Here is a list of terminology and mathematical notation relating to sampling.

First, a population is a collection of individuals or observations we are interested in. This is also commonly denoted as a study population. We mathematically denote the population’s size using upper-case \(N\). In our sampling activities, the (study) population is the collection of \(N\) = 2400 identically sized red and white balls contained in the bowl.

Second, a population parameter is a numerical summary quantity about the population that is unknown, but you wish you knew. For example, when this quantity is a mean, the population parameter of interest is the population mean. This is mathematically denoted with the Greek letter \(\mu\) pronounced “mu” (we’ll see a sampling activity involving means in the upcoming Section 8.1). In our earlier sampling from the bowl activity, however, since we were interested in the proportion of the bowl’s balls that were red, the population parameter is the population proportion. This is mathematically denoted with the letter \(p\).

Third, a census is an exhaustive enumeration or counting of all \(N\) individuals or observations in the population in order to compute the population parameter’s value exactly. In our sampling activity, this would correspond to counting the number of balls out of \(N\) = 2400 that are red and computing the population proportion \(p\) that are red exactly. When the number \(N\) of individuals or observations in our population is large as was the case with our bowl, a census can be quite expensive in terms of time, energy, and money.
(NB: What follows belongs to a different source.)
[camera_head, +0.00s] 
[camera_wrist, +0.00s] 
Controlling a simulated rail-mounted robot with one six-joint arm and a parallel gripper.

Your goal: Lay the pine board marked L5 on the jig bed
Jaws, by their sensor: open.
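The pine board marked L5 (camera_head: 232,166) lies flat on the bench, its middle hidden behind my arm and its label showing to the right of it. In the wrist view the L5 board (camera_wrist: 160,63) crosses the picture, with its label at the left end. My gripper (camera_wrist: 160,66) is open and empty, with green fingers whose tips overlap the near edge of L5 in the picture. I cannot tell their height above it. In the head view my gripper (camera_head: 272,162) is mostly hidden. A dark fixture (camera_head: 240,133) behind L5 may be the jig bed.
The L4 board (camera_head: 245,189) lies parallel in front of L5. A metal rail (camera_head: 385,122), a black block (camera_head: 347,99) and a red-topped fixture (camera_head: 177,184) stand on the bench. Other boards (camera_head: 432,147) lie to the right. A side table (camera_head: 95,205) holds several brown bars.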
Fourth, sampling is the act of collecting a sample from the population when we don’t have the means to perform a census. We mathematically denote the sample’s size using lower case \(n\), as opposed to upper case \(N\) which denotes the population’s size. Typically the sample size \(n\) is much smaller than the population size \(N\). Thus sampling is a much cheaper alternative than performing a census. In our sampling activities, we used shovels with 25, 50, and 100 slots to extract samples of size \(n\) = 25, \(n\) = 50, and \(n\) = 100.
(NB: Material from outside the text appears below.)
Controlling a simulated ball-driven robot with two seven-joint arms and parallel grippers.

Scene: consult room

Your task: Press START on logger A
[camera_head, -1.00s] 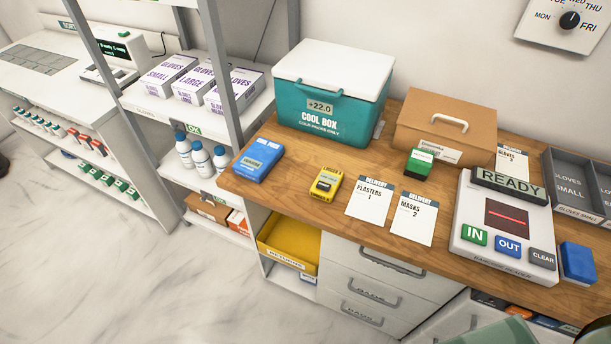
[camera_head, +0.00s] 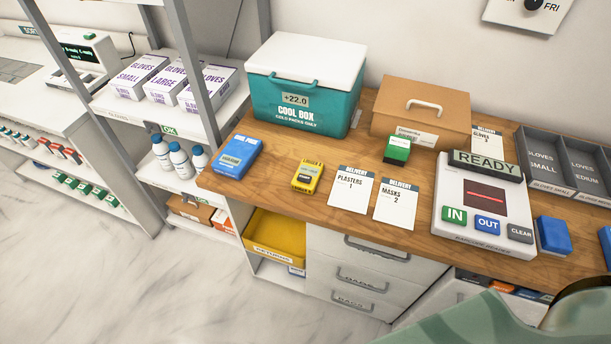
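A small yellow device (camera_head: 307,177) with a dark display lies on the wooden counter, between a blue pack and the delivery cards. It may be a logger, but its lettering is too small to read, so I cannot tell whether it is logger A. No START label can be made out. A green part, probably of my own arm, shows at the bottom right. Neither gripper is in view.
A yellow returns bin (camera_head: 277,238) sits below. Bare wood shows along the front edge.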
Fifth, a point estimate (AKA sample statistic) is a summary statistic computed from a sample that estimates an unknown population parameter. In our sampling activities, recall that the unknown population parameter was the population proportion and that this is mathematically denoted with \(p\). Our point estimate is the sample proportion: the proportion of the shovel’s balls that are red. In other words, it is our guess of the proportion of the bowl’s balls that are red. We mathematically denote the sample proportion using \(\widehat{p}\). The “hat” on top of the \(p\) indicates that it is an estimate of the unknown population proportion \(p\).

Sixth is the idea of representative sampling. A sample is said to be a representative sample if it roughly looks like the population. In other words, are the sample’s characteristics a good representation of the population’s characteristics? In our sampling activity, are the samples of \(n\) balls extracted using our shovels representative of the bowl’s \(N\) = 2400 balls?
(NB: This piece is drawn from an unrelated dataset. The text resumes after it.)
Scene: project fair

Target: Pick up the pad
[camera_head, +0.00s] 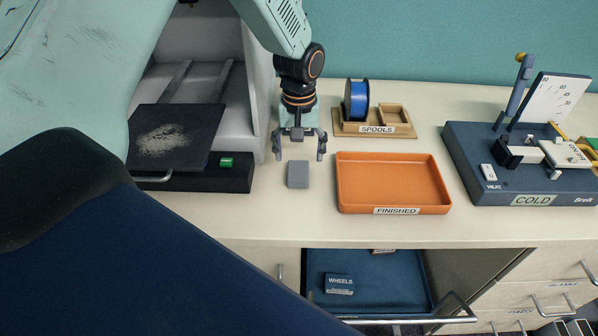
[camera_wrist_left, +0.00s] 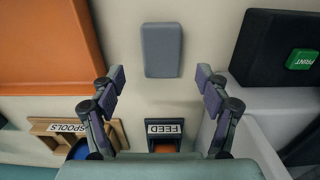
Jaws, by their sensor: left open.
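The pad is a small grey rounded block (camera_head: 298,174) lying flat on the pale bench top, between the dark printer base and the orange tray in the head view. It also shows at the upper middle of the left wrist view (camera_wrist_left: 161,50). My left gripper (camera_head: 299,156) points down just behind and above the pad, with its fingers spread apart and nothing between them. In the left wrist view the fingertips (camera_wrist_left: 161,78) are on either side of the pad's near end, apart from it. My right gripper does not show.
The orange FINISHED tray (camera_head: 440,205) is right of the pad. The printer base with a green button (camera_head: 226,162) is left. A SPOOLS holder (camera_head: 362,128) with a blue spool (camera_head: 357,101) stands behind. A blue COLD device (camera_head: 470,185) is far right. An open drawer (camera_head: 375,318) is below.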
Seventh is the idea of generalizability. We say a sample is generalizable if any results based on the sample can generalize to the population. In other words, does the value of the point estimate generalize to the population? In our sampling activity, can we generalize the sample proportion from our shovels to the entire bowl? Using our mathematical notation, this is akin to asking if \(\widehat{p}\) is a “good guess” of \(p\)?

Eighth, we say biased sampling occurs if certain individuals or observations in a population have a higher chance of being included in a sample than others. We say a sampling procedure is unbiased if every observation in a population had an equal chance of being sampled. In our sampling activities, since we mixed all \(N = 2400\) balls prior to each group’s sampling and since each of the equally sized balls had an equal chance of being sampled, our samples were unbiased.

Ninth and lastly, the idea of random sampling. We say a sampling procedure is random if we sample randomly from the population in an unbiased fashion. In our sampling activities, this would correspond to sufficiently mixing the bowl before each use of the shovel.

Phew, that’s a lot of new terminology and notation to learn! Let’s put them all together to describe the paradigm of sampling.

In general:

  • If the sampling of a sample of size \(n\) is done at random, then
  • the sample is unbiased and representative of the population of size \(N\), thus
  • any result based on the sample can generalize to the population, thus
  • the point estimate is a “good guess” of the unknown population parameter, thus
  • instead of performing a census, we can infer about the population using sampling.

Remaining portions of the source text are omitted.